On January 12, 1987, the State of South Carolina gave the Heritage Classic Corporation their certificate of incorporation. The names were there: Joseph B Frazer, Jr., Angus Cotton, and Dwight A. Holder, trustees. (A year later, the name was officially changed to the Heritage Classic Foundation.)
“Joe is an incredible visionary,” Cotton said. “It took him about three years (after incorporation) to get it, but a 501 © (3).”
Getting the 501 © (3) designation from the IRS was a huge step for the Foundation. “Collecting money and paying out things. An event like this didn’t fit the pigeon hole of a typical 501 © (3). It was a pretty good coup to get approval,” explained Simon Fraser. With that designation, donations to the Foundation are tax deductible. “I think Beman wanted to use us as an example,” Fraser said.
“I know that people have forgotten the story, and some never knew,” said Steve Wilmot, Verizon Heritage tournament director. “It needs to be told again.”

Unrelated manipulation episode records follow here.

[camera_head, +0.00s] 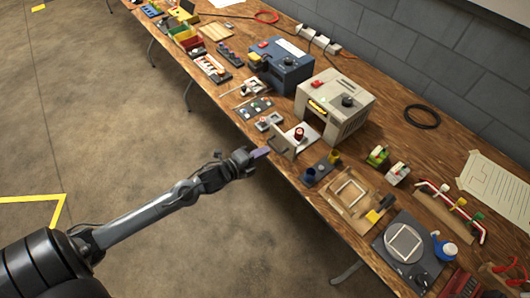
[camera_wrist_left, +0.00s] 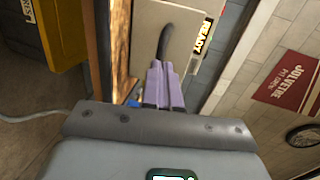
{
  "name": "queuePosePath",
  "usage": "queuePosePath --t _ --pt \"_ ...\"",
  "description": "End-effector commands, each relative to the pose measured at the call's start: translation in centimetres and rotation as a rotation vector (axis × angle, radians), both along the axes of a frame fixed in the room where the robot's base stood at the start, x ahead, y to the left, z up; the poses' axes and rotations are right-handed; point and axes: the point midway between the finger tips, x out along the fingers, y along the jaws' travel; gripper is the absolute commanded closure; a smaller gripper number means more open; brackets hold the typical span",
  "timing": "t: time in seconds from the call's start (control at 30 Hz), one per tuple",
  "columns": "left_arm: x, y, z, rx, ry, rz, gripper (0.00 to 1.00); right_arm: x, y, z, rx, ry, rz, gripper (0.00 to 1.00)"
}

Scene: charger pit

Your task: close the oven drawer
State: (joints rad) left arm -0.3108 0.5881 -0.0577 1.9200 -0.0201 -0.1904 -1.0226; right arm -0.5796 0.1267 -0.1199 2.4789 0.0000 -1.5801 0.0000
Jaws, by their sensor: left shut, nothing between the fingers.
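The beige oven (camera_head: 345,90) stands on the workbench with a dark opening low in its front. Its drawer (camera_head: 304,132) is pulled out toward the table's front edge, with a small red object (camera_head: 299,133) on it. The drawer's upright front panel (camera_head: 281,146) faces my left gripper (camera_head: 263,152). In the left wrist view, a pale panel (camera_wrist_left: 142,38) with a dark curved handle (camera_wrist_left: 166,40) lies just ahead of the gripper's purple fingers (camera_wrist_left: 164,68). The fingers are shut and empty. I cannot tell whether they touch the handle. My right gripper is out of view.
A blue box-shaped device (camera_head: 284,70) stands left of the oven. Small blue and yellow cups (camera_head: 322,168) sit right of the drawer, near a wooden frame (camera_head: 351,193). Small fixtures (camera_head: 268,121) lie left of the drawer. Open floor (camera_head: 120,130) lies in front of the bench.

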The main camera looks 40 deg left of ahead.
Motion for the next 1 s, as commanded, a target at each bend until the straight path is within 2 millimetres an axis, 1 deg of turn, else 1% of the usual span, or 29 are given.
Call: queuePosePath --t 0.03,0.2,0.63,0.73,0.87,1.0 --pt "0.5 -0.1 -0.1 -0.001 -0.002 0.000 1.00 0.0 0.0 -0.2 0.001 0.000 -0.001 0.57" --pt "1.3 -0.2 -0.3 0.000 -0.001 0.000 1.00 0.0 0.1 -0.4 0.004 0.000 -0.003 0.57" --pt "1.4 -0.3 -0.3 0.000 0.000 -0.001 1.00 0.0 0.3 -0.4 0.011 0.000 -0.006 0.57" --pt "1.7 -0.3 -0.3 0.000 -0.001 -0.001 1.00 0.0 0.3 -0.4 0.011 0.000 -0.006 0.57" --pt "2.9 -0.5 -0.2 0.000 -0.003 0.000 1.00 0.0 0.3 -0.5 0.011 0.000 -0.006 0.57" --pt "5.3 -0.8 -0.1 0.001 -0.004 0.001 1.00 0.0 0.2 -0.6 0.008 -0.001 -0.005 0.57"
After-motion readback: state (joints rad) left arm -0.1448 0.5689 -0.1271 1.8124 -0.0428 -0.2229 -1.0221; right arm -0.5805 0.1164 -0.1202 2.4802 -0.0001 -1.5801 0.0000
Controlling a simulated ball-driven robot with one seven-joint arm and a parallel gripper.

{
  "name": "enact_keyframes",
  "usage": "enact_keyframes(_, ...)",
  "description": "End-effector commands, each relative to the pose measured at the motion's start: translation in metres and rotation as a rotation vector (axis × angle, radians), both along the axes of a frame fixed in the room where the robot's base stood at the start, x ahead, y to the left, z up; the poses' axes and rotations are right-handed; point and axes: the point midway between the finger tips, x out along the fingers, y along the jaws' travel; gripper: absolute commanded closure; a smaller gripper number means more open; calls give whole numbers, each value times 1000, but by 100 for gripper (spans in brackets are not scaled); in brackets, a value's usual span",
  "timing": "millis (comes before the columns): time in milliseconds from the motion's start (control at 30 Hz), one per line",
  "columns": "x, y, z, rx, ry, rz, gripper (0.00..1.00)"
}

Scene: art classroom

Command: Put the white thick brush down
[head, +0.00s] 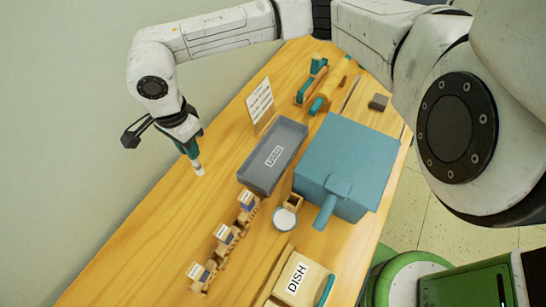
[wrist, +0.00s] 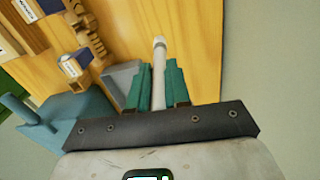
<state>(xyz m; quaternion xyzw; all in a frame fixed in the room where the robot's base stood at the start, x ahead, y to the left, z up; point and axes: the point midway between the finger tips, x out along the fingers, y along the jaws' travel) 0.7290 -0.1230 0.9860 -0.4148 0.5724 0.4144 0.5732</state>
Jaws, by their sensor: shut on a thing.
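The white thick brush shows in the wrist view (wrist: 159,62) as a pale shaft between two green fingers, pointing away from my gripper (wrist: 157,88). In the head view my gripper (head: 192,152) is over the far left part of the wooden table, pointing down. The white end of the brush (head: 199,171) sticks out below the green fingers. My gripper is shut on the brush. The brush's end is at or just above the table top; I cannot tell whether it touches. Its upper part is hidden in my gripper.
A grey labelled tray (head: 290,137) lies right of my gripper, with a sign (head: 260,101) behind it. A blue box with a handle (head: 352,155), a round white-topped cup (head: 285,219), small labelled holders (head: 225,235) and a DISH box (head: 297,279) stand nearby. The table's left part (head: 150,225) is bare.

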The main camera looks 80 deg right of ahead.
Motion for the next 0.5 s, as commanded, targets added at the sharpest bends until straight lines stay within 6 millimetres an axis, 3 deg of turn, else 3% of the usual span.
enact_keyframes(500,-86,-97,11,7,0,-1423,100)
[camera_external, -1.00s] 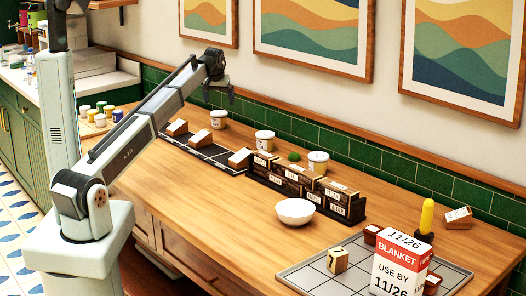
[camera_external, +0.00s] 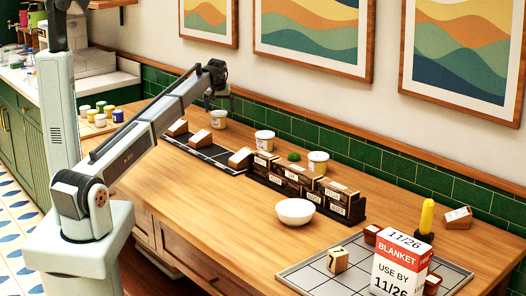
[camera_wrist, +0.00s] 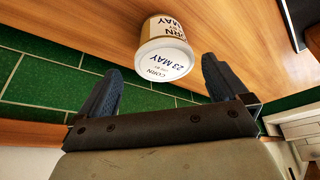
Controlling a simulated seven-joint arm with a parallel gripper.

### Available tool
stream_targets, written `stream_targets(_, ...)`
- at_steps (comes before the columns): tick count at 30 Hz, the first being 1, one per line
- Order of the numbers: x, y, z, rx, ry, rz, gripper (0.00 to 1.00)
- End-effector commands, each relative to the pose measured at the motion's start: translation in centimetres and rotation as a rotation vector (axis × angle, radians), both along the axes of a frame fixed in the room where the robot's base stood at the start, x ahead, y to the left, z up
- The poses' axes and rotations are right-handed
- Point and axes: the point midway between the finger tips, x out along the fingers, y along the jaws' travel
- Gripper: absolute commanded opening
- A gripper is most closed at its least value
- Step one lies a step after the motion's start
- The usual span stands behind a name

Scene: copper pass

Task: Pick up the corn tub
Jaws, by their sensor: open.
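The corn tub (camera_wrist: 165,50) is a white tub with a label reading CORN 23 MAY. It stands on the wooden counter in the wrist view, just beyond and between my open fingertips. My gripper (camera_wrist: 160,82) is open and empty, with its two dark ribbed fingers on either side of the tub's near end. In the external view the tub (camera_external: 219,121) stands at the back left of the counter, near the green tiles. My gripper (camera_external: 221,101) is right above it there. I cannot tell whether a finger touches the tub.
Small labelled boxes (camera_external: 198,139) sit on a dark mat to the front of the tub. Other white tubs (camera_external: 265,140) stand further right, by a dark rack of boxes (camera_external: 308,185). The green tile wall (camera_external: 290,133) is close behind. The counter's left front is clear.

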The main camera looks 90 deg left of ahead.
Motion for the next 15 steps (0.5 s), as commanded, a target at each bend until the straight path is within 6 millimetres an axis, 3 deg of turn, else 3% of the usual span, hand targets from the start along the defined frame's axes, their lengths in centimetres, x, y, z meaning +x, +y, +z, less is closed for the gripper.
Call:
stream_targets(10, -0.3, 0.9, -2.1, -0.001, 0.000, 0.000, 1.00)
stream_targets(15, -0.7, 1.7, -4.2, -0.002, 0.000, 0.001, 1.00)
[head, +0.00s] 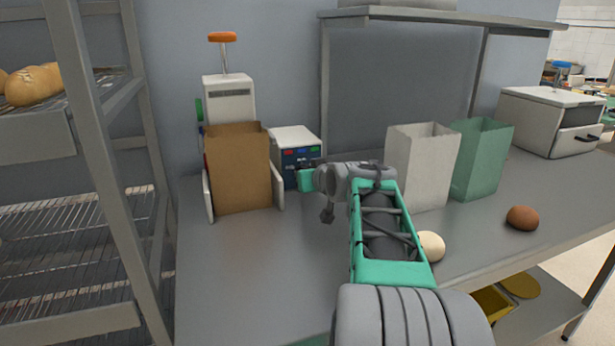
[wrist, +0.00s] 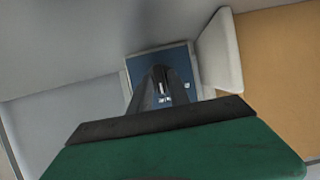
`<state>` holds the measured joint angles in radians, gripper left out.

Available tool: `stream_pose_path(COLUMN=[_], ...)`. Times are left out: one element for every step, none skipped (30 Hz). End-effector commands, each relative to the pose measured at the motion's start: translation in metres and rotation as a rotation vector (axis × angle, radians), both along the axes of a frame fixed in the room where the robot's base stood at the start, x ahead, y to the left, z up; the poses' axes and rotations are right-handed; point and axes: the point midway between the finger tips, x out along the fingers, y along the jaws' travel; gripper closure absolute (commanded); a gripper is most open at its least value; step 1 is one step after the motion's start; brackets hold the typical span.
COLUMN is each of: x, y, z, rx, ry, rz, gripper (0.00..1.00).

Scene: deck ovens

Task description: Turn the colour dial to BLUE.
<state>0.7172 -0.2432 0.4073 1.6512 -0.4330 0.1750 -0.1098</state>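A small white box with a dark blue front panel (head: 301,154) stands on the counter against the wall. Red, green and blue marks run along the top of the panel. My gripper (head: 306,178) is right at the lower part of this panel and covers it. The colour dial itself cannot be made out, nor which mark it points to. In the wrist view the blue panel (wrist: 178,62) shows beyond my gripper (wrist: 157,76). Its dark fingers appear as one narrow wedge over the panel, with small white marks beside them. Whether they touch or hold anything is hidden.
A brown bag (head: 240,170) in a white-sided holder stands close left of the box. A white bag (head: 422,165) and a green bag (head: 482,158) stand right of my arm. A pale ball (head: 431,246) and brown ball (head: 522,218) lie on the counter (head: 260,290). A rack (head: 75,130) is left.

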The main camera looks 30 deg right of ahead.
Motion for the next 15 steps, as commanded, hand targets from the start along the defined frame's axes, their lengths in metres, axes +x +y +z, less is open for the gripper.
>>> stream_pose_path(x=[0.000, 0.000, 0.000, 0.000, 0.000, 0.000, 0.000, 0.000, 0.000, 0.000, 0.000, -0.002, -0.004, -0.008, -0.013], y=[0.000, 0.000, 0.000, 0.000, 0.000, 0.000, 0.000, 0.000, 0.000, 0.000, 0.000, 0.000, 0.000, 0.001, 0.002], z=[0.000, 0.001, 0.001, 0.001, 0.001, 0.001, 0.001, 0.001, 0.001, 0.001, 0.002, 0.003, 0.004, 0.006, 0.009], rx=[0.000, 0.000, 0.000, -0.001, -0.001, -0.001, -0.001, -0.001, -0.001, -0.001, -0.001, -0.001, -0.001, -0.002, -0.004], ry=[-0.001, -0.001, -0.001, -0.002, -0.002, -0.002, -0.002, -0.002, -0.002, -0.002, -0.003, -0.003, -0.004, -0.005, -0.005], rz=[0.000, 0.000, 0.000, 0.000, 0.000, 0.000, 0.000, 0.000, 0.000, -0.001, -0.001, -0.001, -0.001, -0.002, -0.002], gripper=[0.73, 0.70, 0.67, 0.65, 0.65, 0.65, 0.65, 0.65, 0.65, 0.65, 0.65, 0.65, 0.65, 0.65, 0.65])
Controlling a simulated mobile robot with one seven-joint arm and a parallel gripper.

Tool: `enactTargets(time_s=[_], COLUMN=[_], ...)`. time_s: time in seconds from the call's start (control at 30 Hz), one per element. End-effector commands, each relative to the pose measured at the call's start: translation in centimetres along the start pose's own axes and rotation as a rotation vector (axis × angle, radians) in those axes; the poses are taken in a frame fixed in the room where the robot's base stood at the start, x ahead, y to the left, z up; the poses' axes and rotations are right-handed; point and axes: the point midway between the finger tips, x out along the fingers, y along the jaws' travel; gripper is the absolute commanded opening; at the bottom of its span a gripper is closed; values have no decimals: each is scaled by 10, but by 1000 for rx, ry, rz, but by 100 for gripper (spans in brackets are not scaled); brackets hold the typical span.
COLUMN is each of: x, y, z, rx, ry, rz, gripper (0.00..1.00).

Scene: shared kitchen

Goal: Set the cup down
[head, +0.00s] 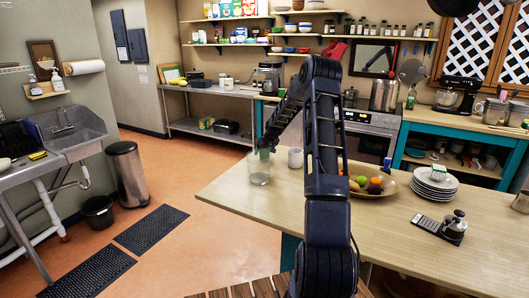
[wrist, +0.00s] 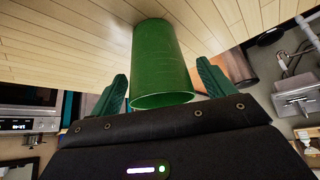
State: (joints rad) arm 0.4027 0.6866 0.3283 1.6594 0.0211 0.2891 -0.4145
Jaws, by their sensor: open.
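A green cup (wrist: 162,62) stands on the wooden table between my gripper's fingers in the wrist view, its rim towards the palm. My gripper (wrist: 162,72) is open, with a green finger on each side of the cup and visible gaps. In the head view my gripper (head: 264,153) is small and partly merges with the cup's top.
A white mug (head: 295,158) stands just right of the cup. A fruit bowl (head: 388,189), stacked plates (head: 434,188) and a dark grinder-like item (head: 454,226) are further right on the table (head: 400,240). The table's left edge is close to the cup.

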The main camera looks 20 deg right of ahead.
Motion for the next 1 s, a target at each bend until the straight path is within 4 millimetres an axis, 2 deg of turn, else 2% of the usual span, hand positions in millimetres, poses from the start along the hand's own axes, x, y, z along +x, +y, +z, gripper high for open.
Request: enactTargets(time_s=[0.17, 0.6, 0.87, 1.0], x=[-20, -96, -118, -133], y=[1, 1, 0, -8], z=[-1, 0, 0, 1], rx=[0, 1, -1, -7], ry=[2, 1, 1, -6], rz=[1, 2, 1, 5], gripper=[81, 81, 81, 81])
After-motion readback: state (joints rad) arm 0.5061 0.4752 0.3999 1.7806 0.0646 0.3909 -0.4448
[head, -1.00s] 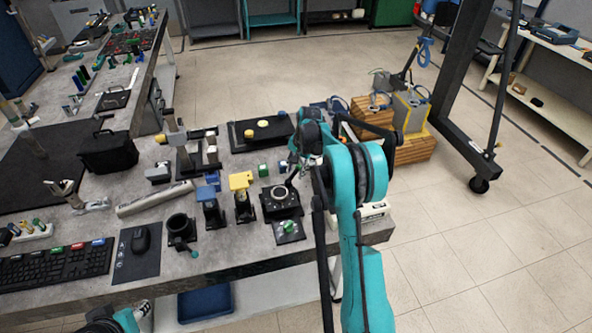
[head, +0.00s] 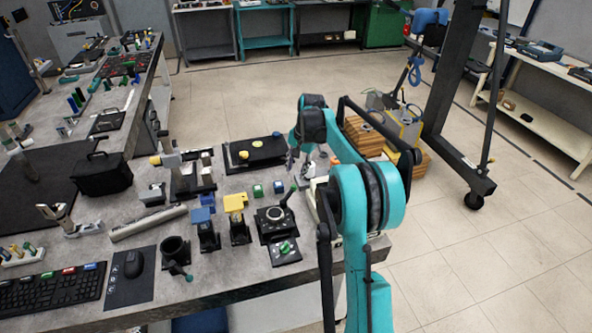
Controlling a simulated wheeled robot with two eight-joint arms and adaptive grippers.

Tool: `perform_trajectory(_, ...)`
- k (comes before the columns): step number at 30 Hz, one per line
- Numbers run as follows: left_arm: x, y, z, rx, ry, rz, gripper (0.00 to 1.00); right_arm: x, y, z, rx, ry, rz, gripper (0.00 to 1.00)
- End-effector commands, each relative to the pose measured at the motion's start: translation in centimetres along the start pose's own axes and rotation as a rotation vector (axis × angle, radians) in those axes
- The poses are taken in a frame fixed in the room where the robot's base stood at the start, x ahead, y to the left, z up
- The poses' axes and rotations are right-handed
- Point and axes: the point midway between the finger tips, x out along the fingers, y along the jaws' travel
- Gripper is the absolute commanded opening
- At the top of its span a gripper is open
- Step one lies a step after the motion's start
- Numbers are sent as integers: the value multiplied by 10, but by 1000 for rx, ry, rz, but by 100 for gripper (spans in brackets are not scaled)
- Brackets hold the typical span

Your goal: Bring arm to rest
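My right arm is teal and black and reaches in from the bottom right. Its gripper (head: 298,168) points down, small and grey, over the table's (head: 222,262) right end. Its thin fingers look apart with nothing visible between them. It is just behind the black joystick box (head: 272,222), whose lever stands tilted with a green tip, and appears clear of it. My left gripper is out of the picture.
Wooden crates and a black frame (head: 455,110) stand right; open floor lies beyond.

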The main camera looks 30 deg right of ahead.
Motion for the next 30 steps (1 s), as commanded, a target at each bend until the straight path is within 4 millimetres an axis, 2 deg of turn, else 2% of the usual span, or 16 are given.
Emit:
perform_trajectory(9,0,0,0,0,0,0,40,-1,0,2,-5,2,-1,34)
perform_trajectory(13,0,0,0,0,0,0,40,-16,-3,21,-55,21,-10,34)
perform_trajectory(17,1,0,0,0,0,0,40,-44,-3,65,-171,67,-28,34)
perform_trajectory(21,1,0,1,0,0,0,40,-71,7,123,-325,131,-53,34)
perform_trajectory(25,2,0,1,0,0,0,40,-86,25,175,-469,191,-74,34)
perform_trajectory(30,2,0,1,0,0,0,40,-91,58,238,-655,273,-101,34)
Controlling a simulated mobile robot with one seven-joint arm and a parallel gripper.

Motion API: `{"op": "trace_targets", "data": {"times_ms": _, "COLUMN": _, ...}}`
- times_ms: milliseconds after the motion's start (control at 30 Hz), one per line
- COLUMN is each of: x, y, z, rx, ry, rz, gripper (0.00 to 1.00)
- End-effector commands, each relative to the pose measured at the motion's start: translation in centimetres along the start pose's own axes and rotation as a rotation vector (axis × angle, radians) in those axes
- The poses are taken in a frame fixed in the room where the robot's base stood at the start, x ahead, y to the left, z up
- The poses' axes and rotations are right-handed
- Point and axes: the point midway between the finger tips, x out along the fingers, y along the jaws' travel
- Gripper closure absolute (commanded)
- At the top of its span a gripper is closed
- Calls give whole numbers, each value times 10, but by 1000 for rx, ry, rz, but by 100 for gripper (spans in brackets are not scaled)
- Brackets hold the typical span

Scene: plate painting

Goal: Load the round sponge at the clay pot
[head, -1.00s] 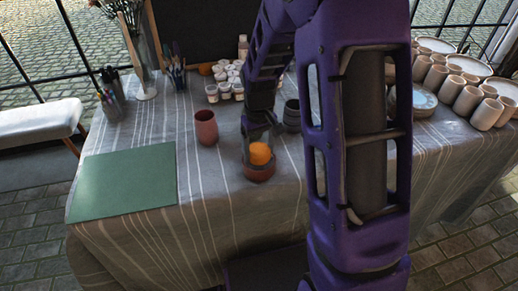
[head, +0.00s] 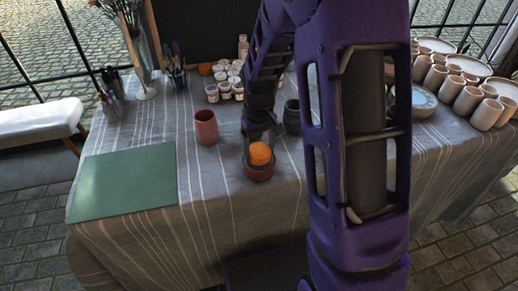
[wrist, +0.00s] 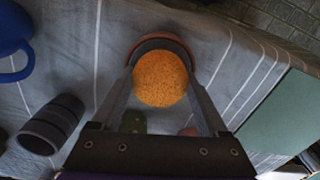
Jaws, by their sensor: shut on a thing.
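The round orange sponge (head: 260,153) is held between the fingers of my gripper (head: 259,148). In the wrist view the sponge (wrist: 160,78) sits between the two fingertips of my gripper (wrist: 160,84). The reddish-brown clay pot (head: 258,174) stands on the table directly below the sponge, and the sponge's lower edge overlaps the pot's opening in the head view. In the wrist view only an arc of the pot's rim (wrist: 163,37) shows beyond the sponge. I cannot tell whether the sponge touches the inside of the pot.
A tall reddish cup (head: 205,128) stands left of the pot, and a dark grey cup (head: 292,116) behind it to the right. A green mat (head: 124,183) lies at the table's left. Small white paint jars (head: 226,84) stand behind. Several clay cups crowd the right side.

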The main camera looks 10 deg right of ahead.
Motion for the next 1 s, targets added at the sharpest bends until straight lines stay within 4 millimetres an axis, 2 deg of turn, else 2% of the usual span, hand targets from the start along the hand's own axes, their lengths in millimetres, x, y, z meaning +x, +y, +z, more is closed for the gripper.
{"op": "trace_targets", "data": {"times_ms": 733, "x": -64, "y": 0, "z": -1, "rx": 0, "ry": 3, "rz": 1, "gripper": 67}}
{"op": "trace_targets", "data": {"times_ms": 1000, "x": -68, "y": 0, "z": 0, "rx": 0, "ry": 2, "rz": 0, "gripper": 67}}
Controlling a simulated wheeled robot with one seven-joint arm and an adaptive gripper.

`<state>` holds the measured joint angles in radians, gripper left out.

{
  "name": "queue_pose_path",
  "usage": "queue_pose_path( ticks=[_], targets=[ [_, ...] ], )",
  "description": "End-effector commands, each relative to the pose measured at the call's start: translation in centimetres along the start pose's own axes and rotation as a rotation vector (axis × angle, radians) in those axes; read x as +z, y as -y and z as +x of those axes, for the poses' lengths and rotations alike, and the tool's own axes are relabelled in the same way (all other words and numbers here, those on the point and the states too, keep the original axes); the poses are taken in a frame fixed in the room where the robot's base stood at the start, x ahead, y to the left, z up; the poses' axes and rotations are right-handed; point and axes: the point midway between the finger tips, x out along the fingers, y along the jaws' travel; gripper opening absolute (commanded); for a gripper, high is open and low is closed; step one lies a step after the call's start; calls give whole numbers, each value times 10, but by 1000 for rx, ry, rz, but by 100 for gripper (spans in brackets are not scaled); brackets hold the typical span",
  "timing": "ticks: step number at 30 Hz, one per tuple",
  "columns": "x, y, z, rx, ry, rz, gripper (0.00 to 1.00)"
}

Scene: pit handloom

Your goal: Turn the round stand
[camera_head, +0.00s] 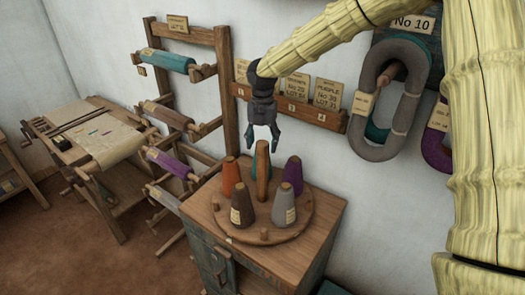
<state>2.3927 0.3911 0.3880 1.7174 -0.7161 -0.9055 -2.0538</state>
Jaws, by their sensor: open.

He reeled off bits and pieces that became part of the Heritage legend. The $1 million letter of credit? Never touched. Mike Stevens dissolved it two years later. While it is now the Verizon Heritage, Wilmot is still working with most of the same people as when it was the MCI Heritage, since it is basically the same company. And an extraordinary side bar to the drama is that trustee Curry sold Sea Pines to Sea Pines’ property owners, and Sea Pines Associates was born.
Looking back at the tournament, and looking back to the beginning of things, Joe Fraser, the creator of the foundation and the man who built the things younger brother Charles dreamed of, who gathered people like Angus Cotton and John Curry around him, said, “It has been very rewarding… to watch something like this and be a part of it.”
Yes, Joe. It is. The island thanks you.